>> START Data for the task
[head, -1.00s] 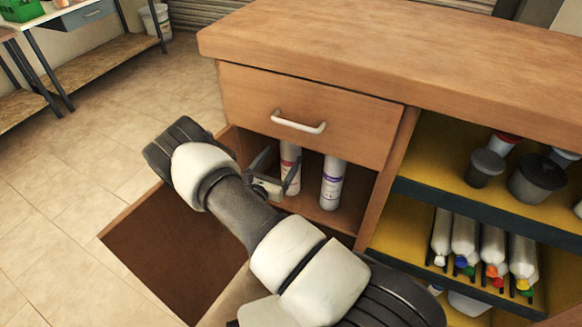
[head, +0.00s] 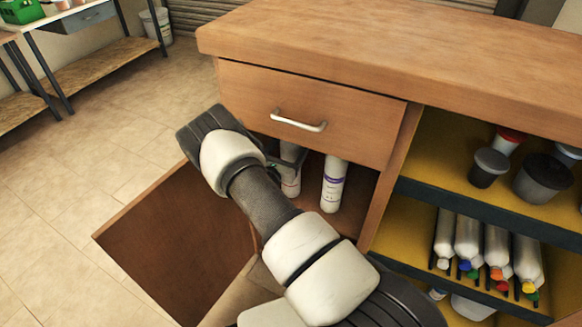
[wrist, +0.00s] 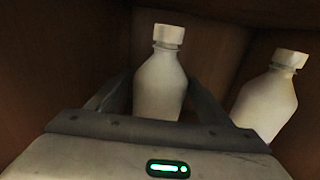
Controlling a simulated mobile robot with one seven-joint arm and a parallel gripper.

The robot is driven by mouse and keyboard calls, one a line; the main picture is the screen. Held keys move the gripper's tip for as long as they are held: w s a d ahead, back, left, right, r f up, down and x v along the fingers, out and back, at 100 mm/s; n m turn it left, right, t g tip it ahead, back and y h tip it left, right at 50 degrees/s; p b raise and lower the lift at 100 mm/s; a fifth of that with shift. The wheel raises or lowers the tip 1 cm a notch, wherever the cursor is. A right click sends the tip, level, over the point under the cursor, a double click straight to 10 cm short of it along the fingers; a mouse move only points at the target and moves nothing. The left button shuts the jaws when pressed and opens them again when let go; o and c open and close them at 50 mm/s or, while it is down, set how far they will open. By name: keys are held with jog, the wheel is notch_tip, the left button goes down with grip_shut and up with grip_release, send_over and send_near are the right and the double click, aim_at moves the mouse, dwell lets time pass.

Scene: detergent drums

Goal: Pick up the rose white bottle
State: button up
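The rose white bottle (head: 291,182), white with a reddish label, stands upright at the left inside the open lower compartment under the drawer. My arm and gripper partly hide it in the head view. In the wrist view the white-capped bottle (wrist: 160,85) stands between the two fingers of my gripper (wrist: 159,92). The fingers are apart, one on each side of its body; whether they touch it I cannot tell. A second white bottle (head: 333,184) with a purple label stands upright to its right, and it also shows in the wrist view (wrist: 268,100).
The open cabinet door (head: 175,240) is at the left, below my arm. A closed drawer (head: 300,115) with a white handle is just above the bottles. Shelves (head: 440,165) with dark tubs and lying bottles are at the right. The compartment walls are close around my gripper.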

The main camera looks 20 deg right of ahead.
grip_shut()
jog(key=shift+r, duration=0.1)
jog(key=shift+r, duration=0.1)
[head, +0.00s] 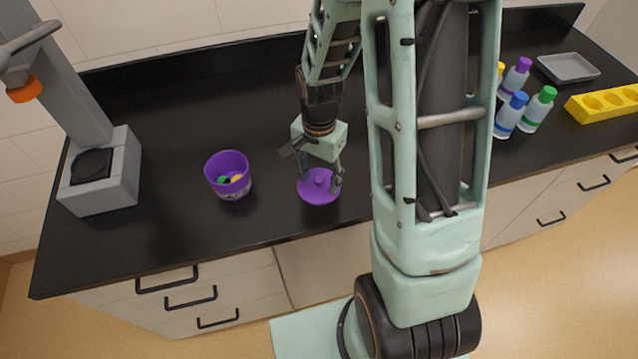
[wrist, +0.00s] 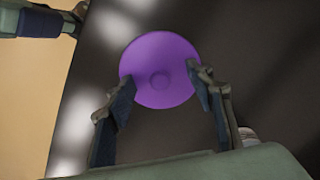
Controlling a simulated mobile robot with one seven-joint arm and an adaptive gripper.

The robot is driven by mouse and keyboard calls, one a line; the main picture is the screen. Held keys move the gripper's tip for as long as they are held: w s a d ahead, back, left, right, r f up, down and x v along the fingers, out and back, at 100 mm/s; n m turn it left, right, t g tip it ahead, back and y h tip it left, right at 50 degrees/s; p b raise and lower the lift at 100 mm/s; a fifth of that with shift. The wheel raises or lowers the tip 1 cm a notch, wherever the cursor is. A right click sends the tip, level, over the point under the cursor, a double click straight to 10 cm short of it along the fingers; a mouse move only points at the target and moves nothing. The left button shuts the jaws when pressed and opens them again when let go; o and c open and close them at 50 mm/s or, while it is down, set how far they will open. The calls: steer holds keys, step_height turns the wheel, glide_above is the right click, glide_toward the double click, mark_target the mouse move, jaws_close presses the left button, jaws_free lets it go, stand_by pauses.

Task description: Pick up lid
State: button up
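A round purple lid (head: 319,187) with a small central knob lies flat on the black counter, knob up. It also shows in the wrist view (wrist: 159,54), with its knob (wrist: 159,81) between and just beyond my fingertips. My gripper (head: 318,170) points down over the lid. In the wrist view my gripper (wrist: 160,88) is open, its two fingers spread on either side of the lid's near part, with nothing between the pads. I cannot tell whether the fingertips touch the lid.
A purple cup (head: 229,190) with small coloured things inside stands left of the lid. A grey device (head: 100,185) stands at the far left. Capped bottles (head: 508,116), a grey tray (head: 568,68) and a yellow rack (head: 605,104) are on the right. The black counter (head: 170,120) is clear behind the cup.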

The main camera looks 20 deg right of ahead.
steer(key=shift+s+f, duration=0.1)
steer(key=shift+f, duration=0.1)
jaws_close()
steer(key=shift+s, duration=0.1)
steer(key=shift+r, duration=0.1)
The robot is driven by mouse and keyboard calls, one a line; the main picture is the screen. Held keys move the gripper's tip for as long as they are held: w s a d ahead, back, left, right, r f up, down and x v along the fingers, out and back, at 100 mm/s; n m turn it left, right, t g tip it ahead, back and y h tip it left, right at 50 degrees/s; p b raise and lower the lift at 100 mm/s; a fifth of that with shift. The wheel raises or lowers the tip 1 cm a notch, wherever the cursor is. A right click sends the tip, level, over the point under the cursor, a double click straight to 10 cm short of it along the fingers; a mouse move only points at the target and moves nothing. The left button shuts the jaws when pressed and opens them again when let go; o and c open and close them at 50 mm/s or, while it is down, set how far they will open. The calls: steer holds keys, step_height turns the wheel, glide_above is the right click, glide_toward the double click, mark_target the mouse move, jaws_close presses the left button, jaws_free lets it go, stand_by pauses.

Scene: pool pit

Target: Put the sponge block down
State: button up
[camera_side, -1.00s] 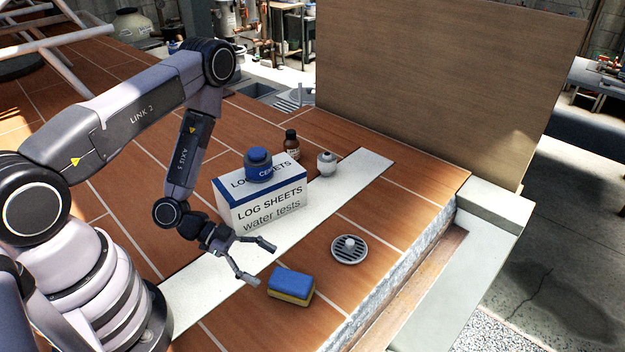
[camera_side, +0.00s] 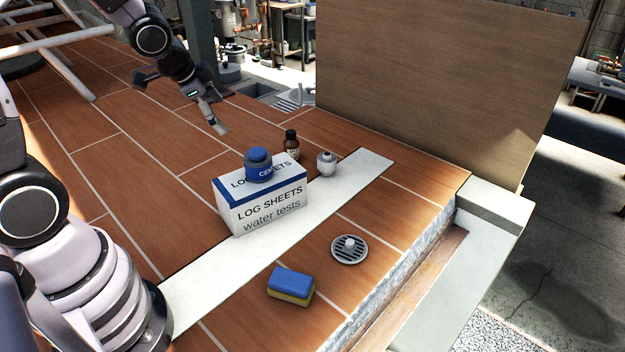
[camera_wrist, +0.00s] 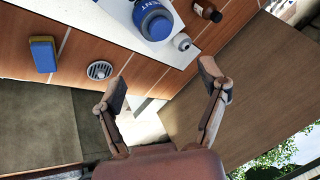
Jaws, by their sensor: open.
>> END Data for the task
**Goal**:
Reproduce all of the material above word for word. Omit the pictures.

**Task response**:
[head, -1.00s] 
[head, +0.00s] 
[wrist, +0.00s] 
Controlling a simulated mobile robot with one seven-joint arm and a parallel gripper.

The robot is driven by mouse and keyboard calls, one a line; the main picture is the screen. Held keys move the gripper's tip for as long as they are held: w s a d ahead, back, left, right, r f up, down and x v along the fingers, out and back, at 100 mm/s; n m turn it left, right, t g tip it ahead, back and y h tip it left, right at 50 degrees/s; p b raise and lower the lift at 100 mm/s; a fifth of that with shift. The wheel raises or lowers the tip 1 cm a notch, wherever the cursor is. A right click sends the tip, level, over the point under the cursor, a double click straight to 10 cm short of it along the fingers; a mouse move only points at the target and moves nothing. The left button shuts the jaws when pressed and opens them again when let go; o and c open and close them at 50 mm/s or, while it is down, set how far they will open. By name: keys are held with jog, the wheel is notch_tip, the left button goes down with grip_shut and up with grip_release, send_over and send_near are the right and the double click, aim_at moves the mouse, dwell lets time pass.

Scene: detergent drums

Goal: Pick up the rose white bottle
State: button up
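The rose white bottle (head: 291,182), white with a reddish label, stands upright at the left inside the open lower compartment under the drawer. My arm and gripper partly hide it in the head view. In the wrist view the white-capped bottle (wrist: 160,85) stands between the two fingers of my gripper (wrist: 159,92). The fingers are apart, one on each side of its body; whether they touch it I cannot tell. A second white bottle (head: 333,184) with a purple label stands upright to its right, and it also shows in the wrist view (wrist: 268,100).
The open cabinet door (head: 175,240) is at the left, below my arm. A closed drawer (head: 300,115) with a white handle is just above the bottles. Shelves (head: 440,165) with dark tubs and lying bottles are at the right. The compartment walls are close around my gripper.

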The main camera looks 20 deg right of ahead.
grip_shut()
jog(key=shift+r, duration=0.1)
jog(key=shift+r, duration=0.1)
[head, +0.00s] 
[wrist, +0.00s] 
Controlling a simulated mobile robot with one seven-joint arm and an adaptive gripper.

The robot is driven by mouse and keyboard calls, one a line; the main picture is the screen. Held keys move the gripper's tip for as long as they are held: w s a d ahead, back, left, right, r f up, down and x v along the fingers, out and back, at 100 mm/s; n m turn it left, right, t g tip it ahead, back and y h tip it left, right at 50 degrees/s; p b raise and lower the lift at 100 mm/s; a fifth of that with shift. The wheel raises or lowers the tip 1 cm a notch, wherever the cursor is. A right click sends the tip, level, over the point under the cursor, a double click straight to 10 cm short of it along the fingers; a mouse move only points at the target and moves nothing. The left button shuts the jaws when pressed and opens them again when let go; o and c open and close them at 50 mm/s or, while it is down, set how far they will open. The calls: steer holds keys, step_height turns the wheel, glide_above is the right click, glide_toward the double click, mark_target the mouse move, jaws_close presses the left button, jaws_free lets it go, stand_by pauses.

Task description: Pick up lid
State: button up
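A round purple lid (head: 319,187) with a small central knob lies flat on the black counter, knob up. It also shows in the wrist view (wrist: 159,54), with its knob (wrist: 159,81) between and just beyond my fingertips. My gripper (head: 318,170) points down over the lid. In the wrist view my gripper (wrist: 160,88) is open, its two fingers spread on either side of the lid's near part, with nothing between the pads. I cannot tell whether the fingertips touch the lid.
A purple cup (head: 229,190) with small coloured things inside stands left of the lid. A grey device (head: 100,185) stands at the far left. Capped bottles (head: 508,116), a grey tray (head: 568,68) and a yellow rack (head: 605,104) are on the right. The black counter (head: 170,120) is clear behind the cup.

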The main camera looks 20 deg right of ahead.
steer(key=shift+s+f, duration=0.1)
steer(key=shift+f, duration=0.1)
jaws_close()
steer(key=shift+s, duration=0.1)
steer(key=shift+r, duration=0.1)
The robot is driven by mouse and keyboard calls, one a line; the main picture is the screen. Held keys move the gripper's tip for as long as they are held: w s a d ahead, back, left, right, r f up, down and x v along the fingers, out and back, at 100 mm/s; n m turn it left, right, t g tip it ahead, back and y h tip it left, right at 50 degrees/s; p b raise and lower the lift at 100 mm/s; a fifth of that with shift. The wheel raises or lowers the tip 1 cm a notch, wherever the cursor is. A right click sends the tip, level, over the point under the cursor, a double click straight to 10 cm short of it along the fingers; a mouse move only points at the target and moves nothing. The left button shuts the jaws when pressed and opens them again when let go; o and c open and close them at 50 mm/s or, while it is down, set how far they will open. The calls: steer holds keys, step_height turns the wheel, glide_above is the right click, glide_toward the double click, mark_target the mouse move, jaws_close presses the left button, jaws_free lets it go, stand_by pauses.

Scene: pool pit

Target: Put the sponge block down
State: button up
[camera_side, -1.00s] 
[camera_side, +0.00s] 
[camera_wrist, +0.00s] 
Jaws, by their sensor: open.

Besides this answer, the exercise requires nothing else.